Null model testing and model comparisons were conducted by assessing the posterior distribution of unconstrained models. If there were no developmental constraint, such as where natural selection drives plumage patterns to evolve in any direction, forward and backward evolutionary transitions between all pattern states would occur – the full (null) model (Fig. 1). Therefore, if plumage pattern evolution is random, the full model would be visited more frequently than expected by chance. Conversely, if sequential or non-sequential evolutionary transitions were more probable, then models with these transitions would be most probable. In assessing the models of evolution without constraining any transitions, each unique model of pattern evolution is compared with every other possible model of pattern evolution (statistical methods are described in the next section).

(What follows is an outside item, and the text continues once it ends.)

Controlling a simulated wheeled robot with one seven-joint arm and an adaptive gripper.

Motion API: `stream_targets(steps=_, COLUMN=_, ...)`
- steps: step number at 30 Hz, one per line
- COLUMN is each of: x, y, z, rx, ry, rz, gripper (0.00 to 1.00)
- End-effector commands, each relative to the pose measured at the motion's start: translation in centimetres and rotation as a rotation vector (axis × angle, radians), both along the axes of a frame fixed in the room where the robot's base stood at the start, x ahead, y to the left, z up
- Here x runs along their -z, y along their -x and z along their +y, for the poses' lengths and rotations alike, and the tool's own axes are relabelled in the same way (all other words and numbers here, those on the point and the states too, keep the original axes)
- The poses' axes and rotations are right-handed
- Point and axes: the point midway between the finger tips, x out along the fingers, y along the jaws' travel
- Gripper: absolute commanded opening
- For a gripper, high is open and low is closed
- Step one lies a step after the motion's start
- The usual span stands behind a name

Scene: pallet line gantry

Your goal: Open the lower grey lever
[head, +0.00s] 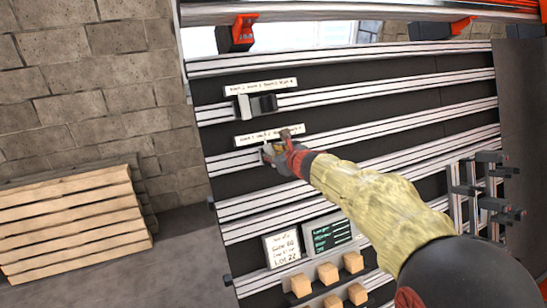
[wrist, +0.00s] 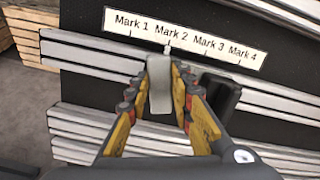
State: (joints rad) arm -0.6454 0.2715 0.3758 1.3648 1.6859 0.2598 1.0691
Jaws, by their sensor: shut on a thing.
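The lower grey lever (wrist: 160,84) stands on a striped rail just below the lower label strip (wrist: 185,42), near the Mark 2 tick. In the wrist view my gripper (wrist: 158,98) has its yellow-padded fingers on either side of the lever and is shut on it. In the head view my gripper (head: 283,154) is at the lower rail, under the lower label strip (head: 269,135), and mostly hides the lever. A black block (wrist: 222,96) sits on the rail right of the lever, partly behind a finger.
An upper grey lever (head: 242,107) with a black block (head: 264,103) is on the rail above, under its own label strip (head: 261,87). Wooden blocks (head: 327,273) and signs (head: 283,249) are lower down. Stacked planks (head: 75,220) stand at left.

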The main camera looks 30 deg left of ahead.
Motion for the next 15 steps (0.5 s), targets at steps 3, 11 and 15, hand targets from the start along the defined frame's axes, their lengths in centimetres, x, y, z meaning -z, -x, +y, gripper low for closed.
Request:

In BayesTraits we modeled the rates of plumage pattern evolution using a hyperprior with a gamma distribution defined by an empirical Bayes estimator [36]. For each analysis, we discarded the burn-in. The Markov chain was allowed to run for an infinite number of iterations and was terminated when convergence was reach across four independent runs (<1 lnHM). The number of chains required to reach convergence varied between patches of plumage (Additional file 1: Table S1). After convergence was reached, we checked the posterior sample distribution for autocorrelation. Where autocorrelation was present, the posterior sample distribution was reduced. The average rate of transition for each patch of plumage and over the whole body, are presented in the online appendices.

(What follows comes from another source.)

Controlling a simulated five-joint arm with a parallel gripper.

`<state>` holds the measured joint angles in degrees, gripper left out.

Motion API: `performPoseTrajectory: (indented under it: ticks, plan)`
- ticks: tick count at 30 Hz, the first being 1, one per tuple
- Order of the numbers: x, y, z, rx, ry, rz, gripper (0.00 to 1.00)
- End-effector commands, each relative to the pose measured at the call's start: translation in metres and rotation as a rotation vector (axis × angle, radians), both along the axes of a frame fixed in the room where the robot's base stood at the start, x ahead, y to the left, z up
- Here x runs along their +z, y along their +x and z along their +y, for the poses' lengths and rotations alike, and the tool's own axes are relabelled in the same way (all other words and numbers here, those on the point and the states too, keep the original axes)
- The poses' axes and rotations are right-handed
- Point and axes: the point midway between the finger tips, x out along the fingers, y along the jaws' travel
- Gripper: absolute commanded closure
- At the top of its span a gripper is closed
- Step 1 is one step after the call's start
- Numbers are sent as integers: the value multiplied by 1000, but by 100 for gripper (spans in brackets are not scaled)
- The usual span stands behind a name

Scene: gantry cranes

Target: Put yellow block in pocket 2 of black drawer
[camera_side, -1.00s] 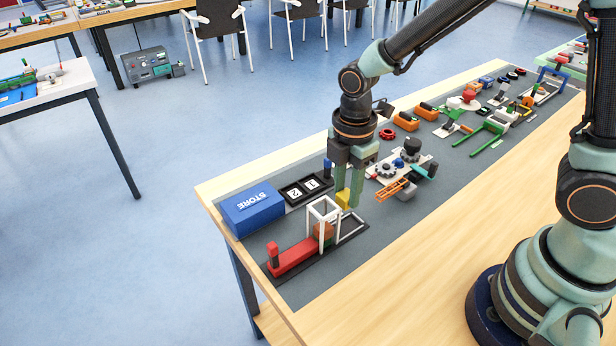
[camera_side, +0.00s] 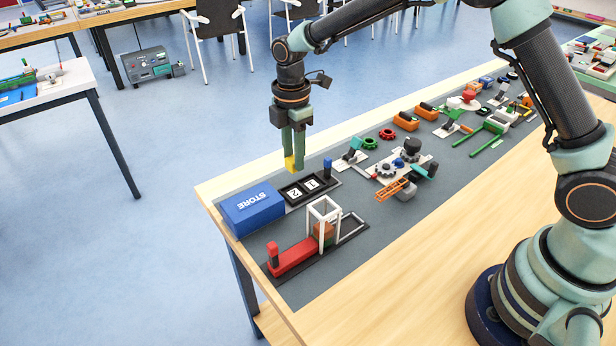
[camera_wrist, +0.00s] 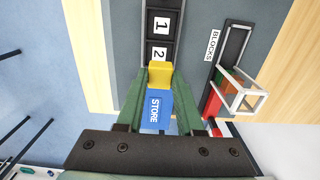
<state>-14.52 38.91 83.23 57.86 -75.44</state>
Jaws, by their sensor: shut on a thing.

### Model priors and modeling parameters

The prior density on the free transition rate parameters were estimated using an empirical Bayes estimator (where the interval of the hyperprior is defined by the average and standard deviation of the maximum likelihood of all rate parameters) to reduce bias and uncertainty in choice of priors [36]. We used a hyperprior approach with a gamma distribution as our empirical Bayes estimator values had an intermediate range. The intervals were estimated for each analysis, for each patch of plumage or the whole body, in each group separately. For the analysis of independent evolution within patches of plumage, in each phylogeny, we sampled every 100,000th generation (7 × 2 = 14 individual analyses). The first 500,000 generations of RJMCMC (burn-in) were discarded to ensure parameter space was sufficiently explored.

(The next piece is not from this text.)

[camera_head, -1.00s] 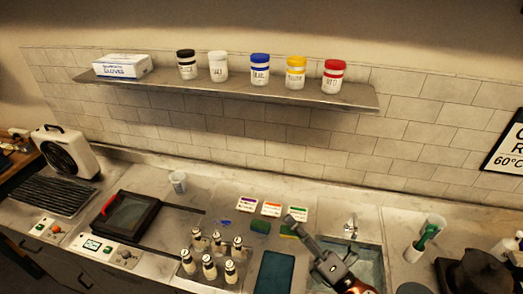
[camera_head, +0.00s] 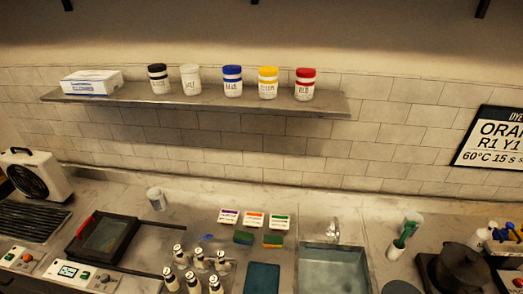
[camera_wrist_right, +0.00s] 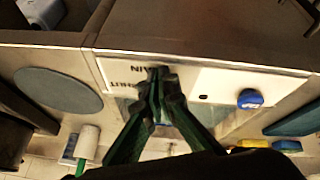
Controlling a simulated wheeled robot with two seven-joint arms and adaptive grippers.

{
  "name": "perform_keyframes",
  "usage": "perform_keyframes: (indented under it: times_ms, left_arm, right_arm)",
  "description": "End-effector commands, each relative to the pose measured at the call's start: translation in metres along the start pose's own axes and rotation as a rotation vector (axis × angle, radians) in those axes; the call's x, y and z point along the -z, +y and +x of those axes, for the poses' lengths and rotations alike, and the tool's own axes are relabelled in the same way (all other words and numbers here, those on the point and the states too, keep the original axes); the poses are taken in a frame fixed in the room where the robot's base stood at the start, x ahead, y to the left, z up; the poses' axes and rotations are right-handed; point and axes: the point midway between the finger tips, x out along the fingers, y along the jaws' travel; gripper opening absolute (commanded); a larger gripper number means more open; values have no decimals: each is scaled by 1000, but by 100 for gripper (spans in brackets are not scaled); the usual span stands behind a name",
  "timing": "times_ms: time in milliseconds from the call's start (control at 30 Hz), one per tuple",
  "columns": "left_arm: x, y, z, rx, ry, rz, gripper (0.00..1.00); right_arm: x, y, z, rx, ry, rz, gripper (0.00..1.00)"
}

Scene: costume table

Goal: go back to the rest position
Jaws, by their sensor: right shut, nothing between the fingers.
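My right gripper (camera_wrist_right: 160,85) shows in the right wrist view, with its dark green fingers together and nothing between them. Behind its tips is a white panel (camera_wrist_right: 220,82) with partly hidden lettering and a blue knob (camera_wrist_right: 250,98) to the right. I cannot tell how far the tips are from the panel. Neither gripper shows in the head view, and the left one is in no view.
The head view shows a sink (camera_head: 333,272), a framed screen (camera_head: 103,235), several small bottles (camera_head: 197,270), a dark pot (camera_head: 466,268) and a shelf (camera_head: 200,104) of jars. A round mat (camera_wrist_right: 58,90) lies left in the wrist view.

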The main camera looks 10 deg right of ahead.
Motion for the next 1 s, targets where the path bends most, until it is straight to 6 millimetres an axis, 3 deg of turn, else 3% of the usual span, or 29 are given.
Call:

Each analysis of separate plumage patches and the global model, per order, was run four times to ensure convergence had been reached within analyses as indicated by a stable harmonic mean that varied by <1 lnHM across all four runs. We checked for autocorrelation using the Box-Ljung test statistic in SPSS v22 at lag 1 (IBM Corp.). A Ljung-box *P* > 0.05 was interpreted as indicating no autocorrelation (Additional file 1: Table S1). There was autocorrelation in four models (all species - Anseriformes: wing and rump, Gallifromes: belly; robust – Anseriformes: rump) and we thinned the posterior sample distribution of these models of plumage pattern evolution to every 10th iteration (1,000,000th model), preserving the order in which the models were visited. This resulted in a posterior sample distribution of ~20,000-53,000 per model.

### Statistical analysis

The most probable models of plumage pattern evolution, each with their own most probable ancestral state of patterning, are visited in proportion to their Bayesian posterior probability. Given that there are four states of patterning in this analysis, each model has twelve possible evolutionary transitions. Each transition between each type of pattern can have a transition rate that is above zero (occurs) or a rate of zero (does not occur). To account for the effect of varying numbers of zero and non-zero transitions on the probability of each model of pattern evolution we calculated the prior odds of each model using binomial numbers for transitions that do *not* occur, and bell numbers for transitions that occur, combined (Additional file 1: Table S1 & S2**;**
*see* [47] for a detailed explanation of calculations used). The posterior odds were derived from the posterior sample distribution, and compared with the prior odds using Bayes Factors.

There can be multiple probable models of evolution in the top model set. As a consequence there is uncertainty in the most probable model of plumage pattern evolution. Therefore, we treated the analysis of the posterior sample distribution of models in a multiple-model framework using multimodel inference [37, 48, 49]. Similar approaches are used in multimodel inference using AIC. However, AIC is not philosophically equivalent to Bayesian modelling. Instead we used BayesFactors to rank our competing models. To derive a top model set we used a threshold of a BayesFactor of > =2, which is considered positive evidence [48, 50].

The ancestral state of plumage as well as rate parameters of each unique model of pattern evolution can vary widely in whether they are fixed to zero, or sampled as free parameters with positive values. Therefore, we calculated the marginal probability (MP) per ancestral pattern and of each transition parameter occurring, or not occurring. To account for uncertainty, we calculated MP from the entire posterior sample distribution. For example, the MP of each type of pattern being the ancestral state in the top model set = the number of models in which this pattern is ancestral/n total models. For each individual transition parameter in each unique model of plumage pattern evolution in the top model set MP = the number of models in which this transition parameter occurs/n total models, and MP = the number of models in which this transition parameter does not occur/n total models.

The final marginal probability was calculated by cumulatively adding the MP of each model in the top model set for each ancestral state of patterning and for each evolutionary transition where it does *not* occur, as well as where it occurs, for comparison [46]. For example, in the breast of the galliform birds, the marginal probability (MP) of an absence of patterning *not* being the most probable ancestral state is 0.00 in the top model set whereas the MP of an absence of patterning *being* the most probable ancestral state is 0.89 (e.g. Table 1). In addition, the MP of scales, bars and spots *not* being the most probable ancestral state is 0.89 versus 0.00 of *being* the ancestral state. Assessing a transition from an absence of patterns to spots, the MP of the transition rate parameter describing it as *not* occurring is 0.87 and its MP of being non-zero is 0.01 (Fig. 5). Together this shows that an absence of patterns is most probably the ancestral state in the breast of galliform birds, and a transition from an absence of patterns to spots most probably does *not* occur. The MP in the top model set accounts for variation in the entire posterior sample distribution, therefore the sum of the MP of a transition *not* occurring and occurring rarely equals 1 as this requires every model in the posterior sample distribution to have the same result for that transition.